Gallipoli - The birthplace of nations

by CameronM Tue, September 30 2003 06:01

We could have stayed longer in Istanbul, as there were still many things we hadn't done, but as time was short, we continued travelling. Tan had decided that our theme song for the trip would be "Don't stop moving..." and I think we both adhered to it pretty well. After a bit of comparison shopping with travel agents and calculating the cost of doing Gallipoli (Gelibolu) on our own, we decided to purchase a tour which included the bus to Gallipoli, a tour of the battlefields, overnight accommodation in Canakkale (Çanakkale) and onward transport to Selcuk (Selçuk).

It wasn't long before we realised the expense was worth it. En-route to Gallipoli, we stopped at a restaurant overlooking the Dardanelles and had a very enjoyable four-course lunch, which was some of the best food we'd had so far in Turkey. In the afternoon Ali, our tour guide, gave a captivating commentary on the failed Gallipoli invasion, highlighting all the key battlefields such as Anzac Cove and Lone Pine.

The tour bus follows the road along Anzac Cove on the same route as the supply road built by NZ soldiers. The cove itself is rather small and, as you may remember, it is surrounded by steep cliffs, which look absolutely impossible to climb, especially with the 40kg pack and equipment each soldier was required to carry. Ali told us how it was the climbing time of 1 hour 10 minutes that allowed the unsuspecting Turks to gain the upper hand in the race for the high ground, with the Anzacs arriving 10 minutes later. The cove and surrounding hillside is so steep that the official Anzac Memorial, the site of annual pilgrimage for tens of thousands on Anzac Day, is located about 5 minutes walk to the north.

For the next 240 days, Anzac and Turks faced each other in trenches barely 20m apart, but neither side could gain absolute victory, with attacks and counter attacks leading to little or no permanent gain in ground. Some of the trenches are still visible, although no longer as deep as they originally were. Some trenches have even been repaired so that visitors can grasp just how close the fighting was.
The Australian War Memorial is located at Lone Pine, a section of high ground located about a kilometre from the shore. This was the scene of one of the bloodiest battles fought between Australian forces and Turks, in which thousands from both sides died in a 4 day and night battle. The small cemetery hides the terrible truth that many thousands lay buried in one of the largest mass graves located directly under the memorial. The tree in the cemetery is a descendant of the "lone pine" that stood on the battlefield at the time of the invasion.

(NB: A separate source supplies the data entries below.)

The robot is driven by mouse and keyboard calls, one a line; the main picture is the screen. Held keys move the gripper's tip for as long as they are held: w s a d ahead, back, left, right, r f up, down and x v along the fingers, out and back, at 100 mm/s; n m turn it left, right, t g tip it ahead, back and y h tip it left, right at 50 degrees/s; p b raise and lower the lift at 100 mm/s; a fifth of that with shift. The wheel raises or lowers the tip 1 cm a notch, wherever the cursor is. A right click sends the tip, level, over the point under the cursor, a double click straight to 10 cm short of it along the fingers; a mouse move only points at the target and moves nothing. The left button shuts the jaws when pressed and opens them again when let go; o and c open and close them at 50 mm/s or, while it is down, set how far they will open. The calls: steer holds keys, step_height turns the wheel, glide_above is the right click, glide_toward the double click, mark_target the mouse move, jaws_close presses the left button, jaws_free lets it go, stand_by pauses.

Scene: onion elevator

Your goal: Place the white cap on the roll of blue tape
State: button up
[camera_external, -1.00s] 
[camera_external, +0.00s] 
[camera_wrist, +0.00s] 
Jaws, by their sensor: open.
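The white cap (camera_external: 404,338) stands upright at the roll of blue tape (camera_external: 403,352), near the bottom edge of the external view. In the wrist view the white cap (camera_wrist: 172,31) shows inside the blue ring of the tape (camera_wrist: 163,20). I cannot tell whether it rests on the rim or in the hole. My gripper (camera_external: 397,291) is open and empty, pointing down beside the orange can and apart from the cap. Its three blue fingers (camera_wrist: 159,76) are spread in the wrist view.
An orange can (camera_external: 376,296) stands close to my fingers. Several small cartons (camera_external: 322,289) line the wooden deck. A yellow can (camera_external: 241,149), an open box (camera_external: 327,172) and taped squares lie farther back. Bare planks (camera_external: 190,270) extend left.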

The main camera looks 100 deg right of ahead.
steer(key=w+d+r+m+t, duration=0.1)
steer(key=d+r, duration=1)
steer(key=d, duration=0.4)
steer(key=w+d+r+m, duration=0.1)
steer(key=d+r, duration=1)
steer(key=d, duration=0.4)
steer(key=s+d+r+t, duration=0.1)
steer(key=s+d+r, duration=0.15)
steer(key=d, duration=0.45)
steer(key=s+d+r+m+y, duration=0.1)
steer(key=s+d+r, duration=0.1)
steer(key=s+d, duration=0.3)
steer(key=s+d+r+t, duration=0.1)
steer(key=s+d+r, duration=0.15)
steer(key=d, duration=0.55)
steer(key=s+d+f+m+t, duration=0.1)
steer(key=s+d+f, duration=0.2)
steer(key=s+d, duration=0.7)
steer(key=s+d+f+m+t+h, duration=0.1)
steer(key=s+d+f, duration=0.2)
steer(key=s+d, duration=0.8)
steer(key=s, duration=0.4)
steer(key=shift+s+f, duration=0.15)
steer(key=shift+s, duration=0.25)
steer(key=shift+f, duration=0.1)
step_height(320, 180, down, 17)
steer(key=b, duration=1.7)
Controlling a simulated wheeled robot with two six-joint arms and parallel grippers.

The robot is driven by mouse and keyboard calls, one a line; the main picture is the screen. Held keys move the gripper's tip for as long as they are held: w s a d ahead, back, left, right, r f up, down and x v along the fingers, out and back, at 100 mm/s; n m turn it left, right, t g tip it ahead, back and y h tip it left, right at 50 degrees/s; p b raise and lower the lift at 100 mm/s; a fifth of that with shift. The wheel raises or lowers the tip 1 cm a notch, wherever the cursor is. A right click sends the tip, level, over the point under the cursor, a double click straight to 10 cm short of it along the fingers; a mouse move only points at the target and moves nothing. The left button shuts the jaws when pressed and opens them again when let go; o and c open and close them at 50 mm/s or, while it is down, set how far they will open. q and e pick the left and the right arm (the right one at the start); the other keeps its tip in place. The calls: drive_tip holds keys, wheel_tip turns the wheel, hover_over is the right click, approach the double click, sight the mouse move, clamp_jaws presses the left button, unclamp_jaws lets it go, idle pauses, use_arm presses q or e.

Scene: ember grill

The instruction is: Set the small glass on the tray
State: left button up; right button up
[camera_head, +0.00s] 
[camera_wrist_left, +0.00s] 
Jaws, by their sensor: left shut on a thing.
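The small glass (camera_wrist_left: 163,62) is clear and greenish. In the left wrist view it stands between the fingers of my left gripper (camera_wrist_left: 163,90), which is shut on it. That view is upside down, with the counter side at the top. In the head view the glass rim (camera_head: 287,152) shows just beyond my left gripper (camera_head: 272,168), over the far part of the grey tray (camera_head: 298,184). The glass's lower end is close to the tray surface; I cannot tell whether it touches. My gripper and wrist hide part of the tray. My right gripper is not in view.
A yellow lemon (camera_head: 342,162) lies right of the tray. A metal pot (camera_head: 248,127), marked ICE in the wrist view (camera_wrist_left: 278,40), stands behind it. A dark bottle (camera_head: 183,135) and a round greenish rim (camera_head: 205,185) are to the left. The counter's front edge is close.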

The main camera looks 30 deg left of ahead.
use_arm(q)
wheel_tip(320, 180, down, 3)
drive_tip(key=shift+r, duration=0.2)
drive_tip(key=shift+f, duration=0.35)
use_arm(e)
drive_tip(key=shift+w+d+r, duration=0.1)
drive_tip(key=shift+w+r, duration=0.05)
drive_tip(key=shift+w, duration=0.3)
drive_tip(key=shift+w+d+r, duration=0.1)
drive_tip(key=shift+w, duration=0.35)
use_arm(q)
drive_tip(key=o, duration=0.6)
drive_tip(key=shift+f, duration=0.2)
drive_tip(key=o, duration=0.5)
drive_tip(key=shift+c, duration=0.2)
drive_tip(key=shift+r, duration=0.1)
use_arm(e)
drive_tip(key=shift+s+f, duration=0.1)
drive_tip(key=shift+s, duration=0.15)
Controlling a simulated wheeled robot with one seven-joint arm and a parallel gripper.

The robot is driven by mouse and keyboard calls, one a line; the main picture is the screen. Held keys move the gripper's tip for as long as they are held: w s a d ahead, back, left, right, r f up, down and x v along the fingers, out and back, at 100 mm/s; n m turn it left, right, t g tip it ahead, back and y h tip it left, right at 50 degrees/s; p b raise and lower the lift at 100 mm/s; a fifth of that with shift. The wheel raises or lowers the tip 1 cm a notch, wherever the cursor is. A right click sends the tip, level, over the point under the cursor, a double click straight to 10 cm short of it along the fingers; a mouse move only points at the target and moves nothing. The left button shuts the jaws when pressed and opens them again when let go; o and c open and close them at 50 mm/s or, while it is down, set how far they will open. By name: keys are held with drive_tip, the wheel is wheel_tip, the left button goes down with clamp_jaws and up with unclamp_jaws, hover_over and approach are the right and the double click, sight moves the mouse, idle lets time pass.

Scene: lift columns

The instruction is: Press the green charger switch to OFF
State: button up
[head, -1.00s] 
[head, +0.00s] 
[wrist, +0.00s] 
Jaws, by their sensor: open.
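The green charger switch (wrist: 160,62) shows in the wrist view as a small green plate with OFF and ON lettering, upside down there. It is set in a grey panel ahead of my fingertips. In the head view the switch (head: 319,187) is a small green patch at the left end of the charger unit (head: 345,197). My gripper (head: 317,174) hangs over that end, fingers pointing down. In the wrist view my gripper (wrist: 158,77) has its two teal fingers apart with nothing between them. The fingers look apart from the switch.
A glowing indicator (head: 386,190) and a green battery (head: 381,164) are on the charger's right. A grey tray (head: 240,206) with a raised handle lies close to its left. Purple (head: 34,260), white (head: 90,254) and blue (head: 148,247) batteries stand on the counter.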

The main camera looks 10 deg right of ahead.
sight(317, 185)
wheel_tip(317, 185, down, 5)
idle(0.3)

In spite of its bloody history, or maybe because of its history, the Gallipoli Peninsula is a quite and thought provoking site and few leave the area untouched by the events that shaped the future for both the Australia and NZ, as well as the Turkish people, who would gain democracy and radical social changes at the hands of their Gallipoli hero, and future president, Kemal Mustafa.